More Unfinished Businesss 2: Public Education



By Bill Kraus


The distinguishing tradition in our country is free, mandatory, universal public education through high school for all. This is a colossally difficult thing to deliver to our diverse population, many of whom are indifferent or hostile to the offer and more who are ill equipped to take advantage of it.

The other distinguishing tradition about public education, to steal from a lament in the advertising business, is “everyone wants to be an art director.”

Public education is a mosh pit of reform, regulation, review, change. Everybody has an idea about public education. Everybody wants to dive in and evaluate teachers. Nobody respects the organization of public education.

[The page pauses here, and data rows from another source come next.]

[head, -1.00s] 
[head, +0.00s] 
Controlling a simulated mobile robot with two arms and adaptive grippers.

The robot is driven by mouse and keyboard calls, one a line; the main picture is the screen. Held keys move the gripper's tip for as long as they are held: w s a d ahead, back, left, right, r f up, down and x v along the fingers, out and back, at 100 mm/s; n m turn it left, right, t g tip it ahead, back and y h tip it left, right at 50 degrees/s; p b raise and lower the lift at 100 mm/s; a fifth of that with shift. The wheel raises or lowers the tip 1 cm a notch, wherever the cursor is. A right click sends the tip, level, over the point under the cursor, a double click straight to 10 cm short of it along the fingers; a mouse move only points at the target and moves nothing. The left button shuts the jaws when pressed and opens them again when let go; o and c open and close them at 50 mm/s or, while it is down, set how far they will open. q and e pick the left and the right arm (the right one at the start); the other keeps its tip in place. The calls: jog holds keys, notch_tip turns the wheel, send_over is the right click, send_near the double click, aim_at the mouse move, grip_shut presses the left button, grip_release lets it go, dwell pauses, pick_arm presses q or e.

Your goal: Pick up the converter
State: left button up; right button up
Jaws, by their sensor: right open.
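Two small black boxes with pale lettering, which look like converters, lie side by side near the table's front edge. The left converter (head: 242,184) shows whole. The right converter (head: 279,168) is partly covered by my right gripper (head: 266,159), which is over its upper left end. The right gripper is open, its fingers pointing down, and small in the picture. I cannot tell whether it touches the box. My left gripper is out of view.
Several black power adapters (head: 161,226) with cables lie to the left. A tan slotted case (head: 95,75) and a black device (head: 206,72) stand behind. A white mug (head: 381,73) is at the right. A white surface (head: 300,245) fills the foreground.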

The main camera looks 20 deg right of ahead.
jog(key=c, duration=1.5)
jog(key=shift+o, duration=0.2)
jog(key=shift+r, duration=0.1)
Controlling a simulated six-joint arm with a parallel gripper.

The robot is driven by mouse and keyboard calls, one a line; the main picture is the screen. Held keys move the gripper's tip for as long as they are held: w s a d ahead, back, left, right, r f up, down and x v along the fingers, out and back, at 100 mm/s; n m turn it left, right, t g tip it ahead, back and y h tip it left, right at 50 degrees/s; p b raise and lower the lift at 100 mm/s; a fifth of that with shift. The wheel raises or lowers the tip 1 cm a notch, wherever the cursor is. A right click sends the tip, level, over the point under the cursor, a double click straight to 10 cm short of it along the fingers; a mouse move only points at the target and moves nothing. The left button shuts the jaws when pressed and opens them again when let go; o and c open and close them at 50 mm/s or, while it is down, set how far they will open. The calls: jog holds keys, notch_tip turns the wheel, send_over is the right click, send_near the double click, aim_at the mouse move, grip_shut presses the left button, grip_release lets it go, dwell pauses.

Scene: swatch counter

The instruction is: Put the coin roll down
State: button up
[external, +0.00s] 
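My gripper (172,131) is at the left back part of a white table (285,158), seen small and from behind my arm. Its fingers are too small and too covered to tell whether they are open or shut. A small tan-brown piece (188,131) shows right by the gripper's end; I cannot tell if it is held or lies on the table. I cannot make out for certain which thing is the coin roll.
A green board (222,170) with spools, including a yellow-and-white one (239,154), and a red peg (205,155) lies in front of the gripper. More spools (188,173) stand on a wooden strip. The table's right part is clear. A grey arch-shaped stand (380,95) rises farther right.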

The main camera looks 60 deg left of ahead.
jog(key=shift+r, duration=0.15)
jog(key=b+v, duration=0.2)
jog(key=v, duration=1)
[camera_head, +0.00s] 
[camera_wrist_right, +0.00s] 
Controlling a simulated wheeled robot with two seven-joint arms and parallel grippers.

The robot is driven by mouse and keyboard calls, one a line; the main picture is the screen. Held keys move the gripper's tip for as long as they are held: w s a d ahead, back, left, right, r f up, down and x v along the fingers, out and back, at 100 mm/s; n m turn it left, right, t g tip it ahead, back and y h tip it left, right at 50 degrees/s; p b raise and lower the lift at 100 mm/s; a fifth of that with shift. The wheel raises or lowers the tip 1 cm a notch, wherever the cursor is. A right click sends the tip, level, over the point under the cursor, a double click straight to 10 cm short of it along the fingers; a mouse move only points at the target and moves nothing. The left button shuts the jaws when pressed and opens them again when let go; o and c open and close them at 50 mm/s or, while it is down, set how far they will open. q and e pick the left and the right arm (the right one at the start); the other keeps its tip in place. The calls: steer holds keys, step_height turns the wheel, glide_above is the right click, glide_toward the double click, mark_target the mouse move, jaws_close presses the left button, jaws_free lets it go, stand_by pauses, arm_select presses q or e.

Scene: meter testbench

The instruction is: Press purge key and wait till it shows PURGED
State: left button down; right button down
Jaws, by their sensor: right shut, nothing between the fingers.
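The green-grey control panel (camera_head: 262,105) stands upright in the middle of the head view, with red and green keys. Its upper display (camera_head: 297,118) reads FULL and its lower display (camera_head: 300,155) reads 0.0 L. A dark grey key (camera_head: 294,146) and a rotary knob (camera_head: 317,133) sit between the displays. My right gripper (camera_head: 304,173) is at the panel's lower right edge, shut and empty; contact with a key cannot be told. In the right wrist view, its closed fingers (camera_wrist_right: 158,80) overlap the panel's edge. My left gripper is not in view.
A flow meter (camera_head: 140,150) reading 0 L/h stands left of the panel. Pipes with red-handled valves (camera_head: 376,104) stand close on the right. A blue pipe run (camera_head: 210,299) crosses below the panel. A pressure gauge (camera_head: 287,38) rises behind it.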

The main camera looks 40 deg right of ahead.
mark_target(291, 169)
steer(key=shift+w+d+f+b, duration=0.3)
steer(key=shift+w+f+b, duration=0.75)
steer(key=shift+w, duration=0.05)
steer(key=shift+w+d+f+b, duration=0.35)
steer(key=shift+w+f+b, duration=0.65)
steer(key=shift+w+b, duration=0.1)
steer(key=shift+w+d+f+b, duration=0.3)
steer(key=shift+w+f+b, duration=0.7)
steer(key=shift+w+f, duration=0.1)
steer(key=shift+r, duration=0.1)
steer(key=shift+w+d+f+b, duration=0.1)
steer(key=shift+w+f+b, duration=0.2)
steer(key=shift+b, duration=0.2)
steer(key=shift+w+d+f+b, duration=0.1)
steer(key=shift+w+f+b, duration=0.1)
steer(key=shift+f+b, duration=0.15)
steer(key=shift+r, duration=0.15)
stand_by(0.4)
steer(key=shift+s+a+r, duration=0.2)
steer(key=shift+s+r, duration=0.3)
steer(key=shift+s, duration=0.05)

Nobody seems to care that the principals have the job of hiring, firing, and managing the teachers, like managers everywhere of everything do. All reforms bypass the management people and go right to evaluating what students have learned and what and how teachers have taught. The management superstructure whose job it is to do that is bypassed and ignored. Everybody is a quarterback and every day is Monday morning.

Unlike the other 49 states Wisconsin does not have a state board of education where all the interests and experts come together. What we have instead is an unacknowledged or authorized system where in effect the governor is the statewide superintendent of schools and the legislature is the statewide school board.

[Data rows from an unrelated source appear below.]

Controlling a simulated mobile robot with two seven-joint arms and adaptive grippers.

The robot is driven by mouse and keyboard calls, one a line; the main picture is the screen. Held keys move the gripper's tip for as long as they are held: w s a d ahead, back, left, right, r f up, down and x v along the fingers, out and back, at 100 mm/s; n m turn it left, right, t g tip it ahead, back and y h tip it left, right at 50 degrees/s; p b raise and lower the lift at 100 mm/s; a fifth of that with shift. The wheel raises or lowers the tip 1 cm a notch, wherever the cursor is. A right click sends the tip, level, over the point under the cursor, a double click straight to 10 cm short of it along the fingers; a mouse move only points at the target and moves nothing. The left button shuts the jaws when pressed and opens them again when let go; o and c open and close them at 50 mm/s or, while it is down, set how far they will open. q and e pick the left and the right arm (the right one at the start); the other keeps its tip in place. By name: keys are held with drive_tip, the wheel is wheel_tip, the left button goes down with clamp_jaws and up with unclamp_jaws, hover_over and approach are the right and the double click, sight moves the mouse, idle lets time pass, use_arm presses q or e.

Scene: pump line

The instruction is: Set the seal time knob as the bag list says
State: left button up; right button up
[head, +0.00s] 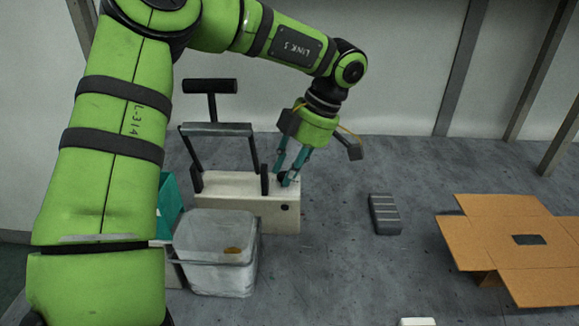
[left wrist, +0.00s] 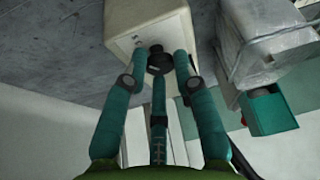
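The cream sealer (head: 270,212) with its raised black lever frame stands on the grey table, left of centre in the head view. A black knob (left wrist: 158,62) is on the sealer's cream body (left wrist: 150,22) in the left wrist view; its setting marks are not readable. My left gripper (head: 287,181) is at the knob, its teal fingers pointing down at the sealer. In the left wrist view the fingers (left wrist: 160,65) stand around the knob, with narrow gaps at the sides. My right gripper is out of view. I see no readable bag list.
A clear bin (head: 215,277) with a small brown item inside stands in front of the sealer. A teal box (head: 167,207) is partly hidden behind my left arm. A grey ribbed block (head: 384,214) and an open cardboard box (head: 475,225) are at the right. Bare table lies between.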

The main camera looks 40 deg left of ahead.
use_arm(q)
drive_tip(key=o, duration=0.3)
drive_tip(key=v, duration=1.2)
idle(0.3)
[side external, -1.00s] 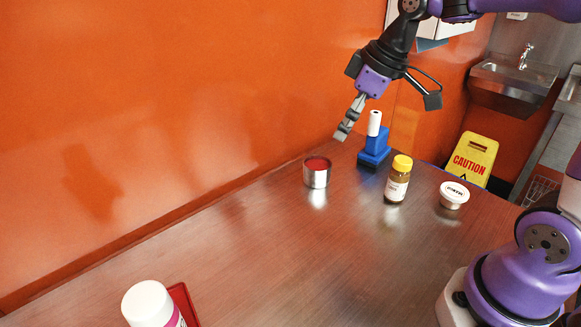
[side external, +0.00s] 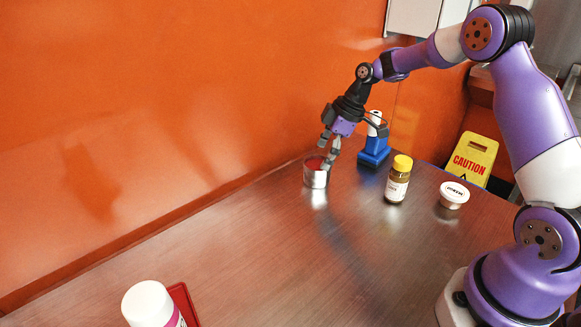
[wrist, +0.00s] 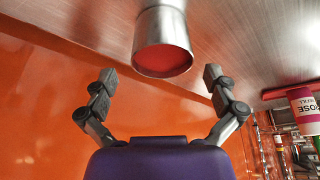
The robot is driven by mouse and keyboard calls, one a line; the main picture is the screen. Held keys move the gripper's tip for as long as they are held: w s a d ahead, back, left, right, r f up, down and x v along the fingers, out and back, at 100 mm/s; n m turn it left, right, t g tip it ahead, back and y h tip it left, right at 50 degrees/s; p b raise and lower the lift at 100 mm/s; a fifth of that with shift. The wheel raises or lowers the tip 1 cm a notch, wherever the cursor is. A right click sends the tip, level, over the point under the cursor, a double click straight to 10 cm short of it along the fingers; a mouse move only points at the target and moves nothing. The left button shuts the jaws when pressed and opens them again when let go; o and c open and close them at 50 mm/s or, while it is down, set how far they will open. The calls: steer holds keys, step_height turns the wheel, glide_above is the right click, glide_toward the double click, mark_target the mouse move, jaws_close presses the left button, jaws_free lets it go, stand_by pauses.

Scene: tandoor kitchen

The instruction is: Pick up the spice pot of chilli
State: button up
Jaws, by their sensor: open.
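The spice pot of chilli (side external: 316,178) is a small open steel pot filled with red powder. It stands upright on the steel table near the orange wall. In the wrist view the pot (wrist: 162,40) shows at the top centre, with its red contents facing me. My gripper (side external: 326,154) is open, with its fingers at the pot's rim in the side view. In the wrist view my gripper (wrist: 160,83) has its two fingers spread wide, one on each side of the pot's line, and nothing is between the pads. I cannot tell whether a finger touches the pot.
A blue stand with a white roll (side external: 374,152) is close behind my gripper. A yellow-capped jar (side external: 397,182) and a white lidded tub (side external: 454,195) stand to the right. A white-capped bottle (side external: 148,304) and red tray (side external: 184,304) are at front left. Mid-table is clear.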

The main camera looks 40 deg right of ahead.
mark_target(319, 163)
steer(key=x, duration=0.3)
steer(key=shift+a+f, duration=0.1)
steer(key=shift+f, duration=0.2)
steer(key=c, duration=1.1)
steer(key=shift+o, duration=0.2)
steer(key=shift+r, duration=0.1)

We also have the constitutionally created Department of Public Instruction. I neither know nor care what the founders intended when they created it in 1848. I do know that this department has been stripped down to ministerial functions and has no role in educational policymaking unless invited, which it isn’t.

Governor Thompson tried to create an education cabinet with a secretary and staff which would be a single go to place for K-12 expertise instead of the multiple legislative committees, boards, lobbying organizations, and self-appointed and anointed experts from near and far that don’t even have a designated place to meet and discuss and think.

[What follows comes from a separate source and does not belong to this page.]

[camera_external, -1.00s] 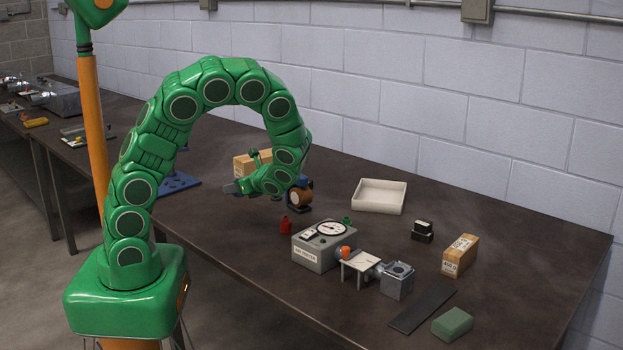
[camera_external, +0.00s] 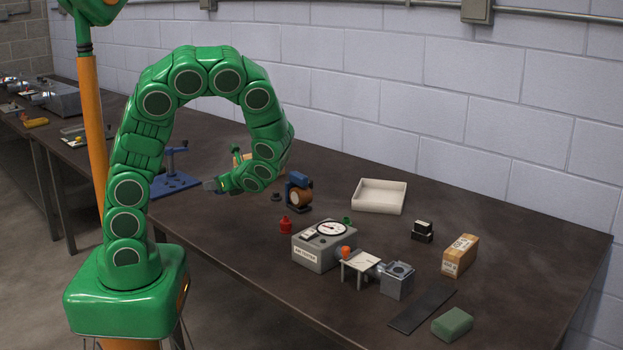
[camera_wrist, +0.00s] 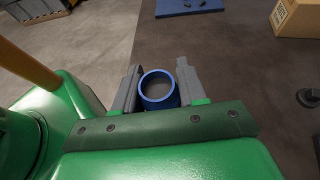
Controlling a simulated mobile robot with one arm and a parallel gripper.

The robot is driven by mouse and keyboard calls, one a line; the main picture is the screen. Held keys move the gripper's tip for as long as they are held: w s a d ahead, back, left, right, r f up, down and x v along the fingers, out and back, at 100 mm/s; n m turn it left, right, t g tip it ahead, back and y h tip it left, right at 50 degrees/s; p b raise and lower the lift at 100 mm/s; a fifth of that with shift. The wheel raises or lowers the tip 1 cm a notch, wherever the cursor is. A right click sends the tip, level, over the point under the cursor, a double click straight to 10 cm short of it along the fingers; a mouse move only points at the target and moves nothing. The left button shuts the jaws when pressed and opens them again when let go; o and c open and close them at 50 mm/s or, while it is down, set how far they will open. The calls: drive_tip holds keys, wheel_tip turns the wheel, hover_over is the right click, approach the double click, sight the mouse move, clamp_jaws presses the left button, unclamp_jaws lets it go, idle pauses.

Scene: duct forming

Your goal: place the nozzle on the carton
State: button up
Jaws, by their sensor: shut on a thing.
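My gripper (camera_wrist: 156,75) is shut on a blue, hollow, round piece, which I take to be the nozzle (camera_wrist: 160,104); its open end faces the wrist camera. In the external view my gripper (camera_external: 213,185) is held above the table's front edge, and the nozzle is hard to make out there. A brown carton (camera_wrist: 301,17) stands on the table at the top right of the wrist view, apart from the gripper. In the external view it is mostly hidden behind my arm. Another brown box (camera_external: 460,256) stands at the right of the table.
A blue stand (camera_external: 174,184) is left of my gripper. A blue-and-copper device (camera_external: 299,194), a red piece (camera_external: 286,226) and a dial tester (camera_external: 323,250) are to the right. A white tray (camera_external: 379,197) stands farther back. The front edge between the stand and tester is mostly clear.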

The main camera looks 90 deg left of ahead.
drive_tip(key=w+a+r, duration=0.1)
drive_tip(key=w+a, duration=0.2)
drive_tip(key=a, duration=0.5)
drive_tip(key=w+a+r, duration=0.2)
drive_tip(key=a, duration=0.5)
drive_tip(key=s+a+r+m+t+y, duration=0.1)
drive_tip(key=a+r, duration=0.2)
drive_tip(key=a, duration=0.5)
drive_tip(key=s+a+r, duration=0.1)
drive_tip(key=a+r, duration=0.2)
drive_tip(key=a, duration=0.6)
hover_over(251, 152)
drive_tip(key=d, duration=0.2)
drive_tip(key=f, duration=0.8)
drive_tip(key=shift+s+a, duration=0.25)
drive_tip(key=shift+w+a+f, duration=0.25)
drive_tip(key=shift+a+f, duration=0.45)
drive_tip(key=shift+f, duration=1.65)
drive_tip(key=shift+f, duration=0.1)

A qualified, respected Department of Education would be the home for ideas, research, innovation. A gathering place for all of those people and organizations who are part of the education community. There are a lot of them. Some are obvious: teachers, parents, administrators, taxpayers with and without children, scholars, and more.

The agenda for an education hub is even longer. Funding, curriculums, qualifying to teach, competition [vouchers], privatization [parochial schools curriculums], grading [everything and everyone], truancy and disruption its bad big brother, local control, preparing early stage children for the education discipline, and all of those matters that legislators and governors are writing bills and giving speeches about.

There are two desirable side effects of this department. The first is to constantly remind the micro managers whoever and wherever they are that there is a management structure in education and there are principals and superintendents and school boards that hire, fire, discipline the staff and produce the results that educators and education are supposed to produce. The second is to remind the legislature and the governor that their role is to approve, amend or disapprove of the recommendations and oversee the performance of the department and its many participants not to micro manage this complex and often arcane process that we call education.

Time to get our education act together. Bring order to this undisciplined, unwieldy, surpassingly important responsibility of governments at multiple levels.



Bill Kraus lives in Madison, is the former press secretary for Governor Lee Dreyfus, and is the Chair of the State Governing Board of Common Cause of Wisconsin.